You Know You've Been In Uganda When...



Overheard in the car ride home from the airport:


  • First question out of his mouth: "Who won the NBA finals?" That's my boy.
  • "It's weird to driving in a car." Not only a car, but one that has the steering wheel on the "other" side.
  • "I can't wait to take a shower. I haven't taken one for a long, long time." This is a miracle, considering I could hardly get Frack to take one regularly, even when the shower is about 6 steps from his bed. 
  • "Are you hungry?" I asked him. "No, mom. The airplane food was so good!"
  • "I wrote in my journal every day." You could have knocked me over with a feather. We had the biggest fight over including a small, wire bound notebook in his backpack. "I'll never use it," he said before he left.

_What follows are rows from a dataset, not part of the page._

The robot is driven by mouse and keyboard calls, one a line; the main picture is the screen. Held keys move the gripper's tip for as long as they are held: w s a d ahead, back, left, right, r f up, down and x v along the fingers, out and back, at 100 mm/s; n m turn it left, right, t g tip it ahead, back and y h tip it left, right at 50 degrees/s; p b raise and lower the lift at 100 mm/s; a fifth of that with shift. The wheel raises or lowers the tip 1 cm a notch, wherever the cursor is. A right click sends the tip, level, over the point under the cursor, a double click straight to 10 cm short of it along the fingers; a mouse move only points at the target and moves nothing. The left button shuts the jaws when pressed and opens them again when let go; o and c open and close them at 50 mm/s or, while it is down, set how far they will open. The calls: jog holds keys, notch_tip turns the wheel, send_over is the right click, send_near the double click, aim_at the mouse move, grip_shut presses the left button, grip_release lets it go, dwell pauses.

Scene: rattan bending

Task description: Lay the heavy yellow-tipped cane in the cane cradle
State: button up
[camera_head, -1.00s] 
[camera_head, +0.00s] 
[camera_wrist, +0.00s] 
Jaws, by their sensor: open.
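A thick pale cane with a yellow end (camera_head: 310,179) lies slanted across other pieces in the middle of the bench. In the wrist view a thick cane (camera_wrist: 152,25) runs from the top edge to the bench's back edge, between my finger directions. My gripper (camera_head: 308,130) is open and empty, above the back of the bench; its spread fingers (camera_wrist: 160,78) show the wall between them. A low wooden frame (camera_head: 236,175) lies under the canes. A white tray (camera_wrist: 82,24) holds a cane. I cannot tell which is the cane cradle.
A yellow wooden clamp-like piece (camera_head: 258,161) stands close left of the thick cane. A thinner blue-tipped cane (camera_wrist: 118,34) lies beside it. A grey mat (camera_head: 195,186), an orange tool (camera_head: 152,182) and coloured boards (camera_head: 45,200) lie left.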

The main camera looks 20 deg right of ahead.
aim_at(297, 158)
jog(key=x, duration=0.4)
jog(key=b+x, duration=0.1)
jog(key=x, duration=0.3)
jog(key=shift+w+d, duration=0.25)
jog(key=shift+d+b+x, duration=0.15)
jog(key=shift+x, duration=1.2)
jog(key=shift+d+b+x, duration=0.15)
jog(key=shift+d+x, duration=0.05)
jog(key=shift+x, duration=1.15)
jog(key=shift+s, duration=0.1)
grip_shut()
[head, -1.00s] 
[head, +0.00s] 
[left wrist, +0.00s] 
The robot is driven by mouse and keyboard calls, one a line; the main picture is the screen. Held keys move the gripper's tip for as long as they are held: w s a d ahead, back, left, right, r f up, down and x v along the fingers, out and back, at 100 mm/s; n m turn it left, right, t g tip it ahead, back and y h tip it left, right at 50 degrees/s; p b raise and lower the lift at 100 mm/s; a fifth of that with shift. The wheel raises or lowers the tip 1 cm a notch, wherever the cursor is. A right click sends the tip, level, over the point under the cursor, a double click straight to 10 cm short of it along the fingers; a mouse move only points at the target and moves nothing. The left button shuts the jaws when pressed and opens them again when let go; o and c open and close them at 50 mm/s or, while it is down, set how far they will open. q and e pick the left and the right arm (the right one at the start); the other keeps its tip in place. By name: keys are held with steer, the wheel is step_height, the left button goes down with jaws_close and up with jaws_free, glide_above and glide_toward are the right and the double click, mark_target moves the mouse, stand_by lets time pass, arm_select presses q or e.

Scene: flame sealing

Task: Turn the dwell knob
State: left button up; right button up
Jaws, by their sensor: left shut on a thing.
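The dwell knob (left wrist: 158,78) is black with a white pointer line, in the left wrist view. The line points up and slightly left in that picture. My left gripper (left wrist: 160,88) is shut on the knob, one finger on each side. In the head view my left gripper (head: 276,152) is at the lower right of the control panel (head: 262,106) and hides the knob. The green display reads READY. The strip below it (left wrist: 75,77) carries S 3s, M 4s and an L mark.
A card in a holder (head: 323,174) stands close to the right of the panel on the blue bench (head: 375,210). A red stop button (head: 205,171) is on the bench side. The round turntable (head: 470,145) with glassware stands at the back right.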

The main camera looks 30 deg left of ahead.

  • "The best part of the entire trip was when we got to play in an actual soccer game with the kids from the school we were at, against another team from another school. The entire village came to watch the match. We were like super stars." Frack reported that the people in the village they were in LOVE white people because they don't get to see them very often. "And I scored the only goal," he added with a smile. 
  • "Yes, mom. I will get a buzz cut tomorrow." Again, shock. This kid is the same kid who could barely see out from under the shaggy bangs that covered his eyes. We had royal battles over hair cuts for picture day, his job and semi-formal dances. If I knew all I had to do was send him to Africa for three weeks...I will happily take him for the world's most expensive haircut today.
  • "We talked a lot about our families. I told the group that my mom undoubtedly had our itinerary taped to the refrigerator door and was telling everyone what we were doing every day." he said. Well, it wasn't taped to the fridge...exactly. 
  • "First thing I'm doing tomorrow is going to McDonald's and then to see Spiderman,"  he said. And it was then that I knew that my boy was home. Safe, and exactly where he belongs.